Une chose, cependant, me semble certaine : ce qui semblait être l’aspiration de ce pontificat – que l’Église dépasse son autoréférentialité, pour aller à la rencontre des personnes avec le cœur libre – a été avec ce document papal anéanti pour une durée imprévisible. Il faut s’attendre à une poussée laïciste et à une nouvelle baisse du nombre de prêtres dans de grandes parties du monde. On peut facilement vérifier, depuis pas mal de temps, que les évêques et les diocèses avec une attitude sans équivoque en matière de foi et de morale ont le plus grand nombre de vocations sacerdotales. Il faut ici se souvenir de ce que saint Paul écrit dans sa lettre aux Corinthiens : « Si la trompette rend un son confus, qui se préparera à la bataille » (1 Cor 14 : 8).
Q. – Qu’est-ce qui va se passer maintenant ?

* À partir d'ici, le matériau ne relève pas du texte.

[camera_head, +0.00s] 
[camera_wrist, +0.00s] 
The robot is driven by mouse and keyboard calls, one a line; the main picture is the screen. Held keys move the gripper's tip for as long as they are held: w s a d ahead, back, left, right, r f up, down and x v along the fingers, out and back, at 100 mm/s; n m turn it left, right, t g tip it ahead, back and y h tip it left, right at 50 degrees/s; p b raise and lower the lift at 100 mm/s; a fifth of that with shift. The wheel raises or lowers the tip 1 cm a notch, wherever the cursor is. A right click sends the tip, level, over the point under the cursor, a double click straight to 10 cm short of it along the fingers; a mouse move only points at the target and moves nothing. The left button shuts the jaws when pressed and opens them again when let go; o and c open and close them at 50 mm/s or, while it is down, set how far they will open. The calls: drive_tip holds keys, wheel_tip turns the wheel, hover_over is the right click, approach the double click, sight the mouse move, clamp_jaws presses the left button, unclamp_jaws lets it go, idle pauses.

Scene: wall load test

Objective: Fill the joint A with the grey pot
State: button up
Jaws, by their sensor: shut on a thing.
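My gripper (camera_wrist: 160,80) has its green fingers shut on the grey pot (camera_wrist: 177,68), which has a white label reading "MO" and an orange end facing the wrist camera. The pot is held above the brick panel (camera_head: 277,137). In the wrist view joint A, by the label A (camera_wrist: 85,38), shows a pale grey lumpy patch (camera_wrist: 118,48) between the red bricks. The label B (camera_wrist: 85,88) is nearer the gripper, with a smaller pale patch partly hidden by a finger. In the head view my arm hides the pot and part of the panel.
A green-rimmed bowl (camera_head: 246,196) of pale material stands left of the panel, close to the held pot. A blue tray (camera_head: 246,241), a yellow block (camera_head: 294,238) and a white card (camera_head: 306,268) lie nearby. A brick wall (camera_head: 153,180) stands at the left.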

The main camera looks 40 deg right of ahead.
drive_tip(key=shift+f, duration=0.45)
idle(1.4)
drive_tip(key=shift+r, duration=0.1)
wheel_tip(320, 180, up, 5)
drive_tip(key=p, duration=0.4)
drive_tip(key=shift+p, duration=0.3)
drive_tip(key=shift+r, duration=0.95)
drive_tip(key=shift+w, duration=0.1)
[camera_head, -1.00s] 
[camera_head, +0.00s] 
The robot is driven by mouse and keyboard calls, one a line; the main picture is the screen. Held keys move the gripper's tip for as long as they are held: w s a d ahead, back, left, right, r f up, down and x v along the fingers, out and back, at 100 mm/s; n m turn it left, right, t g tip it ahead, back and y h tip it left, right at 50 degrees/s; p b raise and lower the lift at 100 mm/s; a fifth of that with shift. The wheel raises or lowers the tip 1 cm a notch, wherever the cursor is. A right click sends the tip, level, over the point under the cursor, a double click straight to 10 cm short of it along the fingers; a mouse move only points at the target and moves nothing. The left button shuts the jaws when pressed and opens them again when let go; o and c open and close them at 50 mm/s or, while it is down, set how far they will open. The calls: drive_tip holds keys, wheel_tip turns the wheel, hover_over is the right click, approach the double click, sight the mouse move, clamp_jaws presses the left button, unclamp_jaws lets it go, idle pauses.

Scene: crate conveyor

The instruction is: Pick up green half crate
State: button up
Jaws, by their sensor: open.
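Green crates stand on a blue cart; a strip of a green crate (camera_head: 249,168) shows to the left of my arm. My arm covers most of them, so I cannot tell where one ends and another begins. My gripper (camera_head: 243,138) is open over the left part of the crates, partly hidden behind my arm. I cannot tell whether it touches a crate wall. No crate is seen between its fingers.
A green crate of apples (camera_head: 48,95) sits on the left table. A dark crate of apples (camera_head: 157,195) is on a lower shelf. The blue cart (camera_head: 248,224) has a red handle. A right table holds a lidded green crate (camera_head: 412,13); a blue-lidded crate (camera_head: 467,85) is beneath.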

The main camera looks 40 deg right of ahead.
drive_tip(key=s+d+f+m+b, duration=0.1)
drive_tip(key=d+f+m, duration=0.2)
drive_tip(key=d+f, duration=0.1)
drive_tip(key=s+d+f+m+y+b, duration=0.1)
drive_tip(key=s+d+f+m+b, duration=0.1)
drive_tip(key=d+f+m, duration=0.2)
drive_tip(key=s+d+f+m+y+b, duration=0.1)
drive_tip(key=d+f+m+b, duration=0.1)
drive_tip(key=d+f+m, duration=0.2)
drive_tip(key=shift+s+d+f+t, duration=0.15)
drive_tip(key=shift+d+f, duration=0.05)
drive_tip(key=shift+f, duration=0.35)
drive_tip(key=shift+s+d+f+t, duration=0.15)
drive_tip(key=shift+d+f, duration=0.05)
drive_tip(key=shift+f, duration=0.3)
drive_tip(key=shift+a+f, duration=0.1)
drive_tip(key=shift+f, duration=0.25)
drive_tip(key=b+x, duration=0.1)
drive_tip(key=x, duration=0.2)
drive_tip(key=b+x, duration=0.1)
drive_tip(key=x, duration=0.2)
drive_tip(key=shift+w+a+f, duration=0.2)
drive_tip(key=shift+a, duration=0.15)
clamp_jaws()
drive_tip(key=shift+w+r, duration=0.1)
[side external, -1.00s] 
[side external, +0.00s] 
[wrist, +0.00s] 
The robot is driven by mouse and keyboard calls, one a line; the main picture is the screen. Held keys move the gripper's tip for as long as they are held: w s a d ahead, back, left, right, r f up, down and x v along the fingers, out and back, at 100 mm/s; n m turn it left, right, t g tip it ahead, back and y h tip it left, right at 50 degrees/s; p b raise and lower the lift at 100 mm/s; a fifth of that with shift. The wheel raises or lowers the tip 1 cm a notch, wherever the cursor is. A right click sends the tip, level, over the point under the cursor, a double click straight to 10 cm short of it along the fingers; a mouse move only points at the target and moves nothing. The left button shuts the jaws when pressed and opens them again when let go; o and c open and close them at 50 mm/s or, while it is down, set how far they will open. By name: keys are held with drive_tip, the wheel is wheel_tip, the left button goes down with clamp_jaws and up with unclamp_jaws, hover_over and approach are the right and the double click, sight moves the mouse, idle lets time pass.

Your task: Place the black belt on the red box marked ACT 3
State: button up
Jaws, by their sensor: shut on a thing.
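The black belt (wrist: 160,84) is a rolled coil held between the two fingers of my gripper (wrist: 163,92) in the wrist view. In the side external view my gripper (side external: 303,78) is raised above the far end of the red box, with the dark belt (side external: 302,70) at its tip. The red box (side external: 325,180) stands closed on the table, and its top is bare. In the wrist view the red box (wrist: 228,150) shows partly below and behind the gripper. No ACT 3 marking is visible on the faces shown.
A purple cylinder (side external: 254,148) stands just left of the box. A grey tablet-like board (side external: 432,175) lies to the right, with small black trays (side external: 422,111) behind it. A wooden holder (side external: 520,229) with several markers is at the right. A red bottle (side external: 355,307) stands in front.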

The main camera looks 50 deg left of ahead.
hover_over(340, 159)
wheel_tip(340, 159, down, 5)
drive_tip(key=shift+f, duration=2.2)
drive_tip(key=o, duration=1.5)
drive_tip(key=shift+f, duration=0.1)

R. – Chaque cardinal, mais aussi chaque évêque et chaque prêtre est appelé à défendre dans son propre domaine de compétence, l’ordre sacramentel catholique et à le professer publiquement. Si le pape n’est pas disposé à introduire des corrections, il reviendra au prochain pontificat de remettre les choses en place officiellement.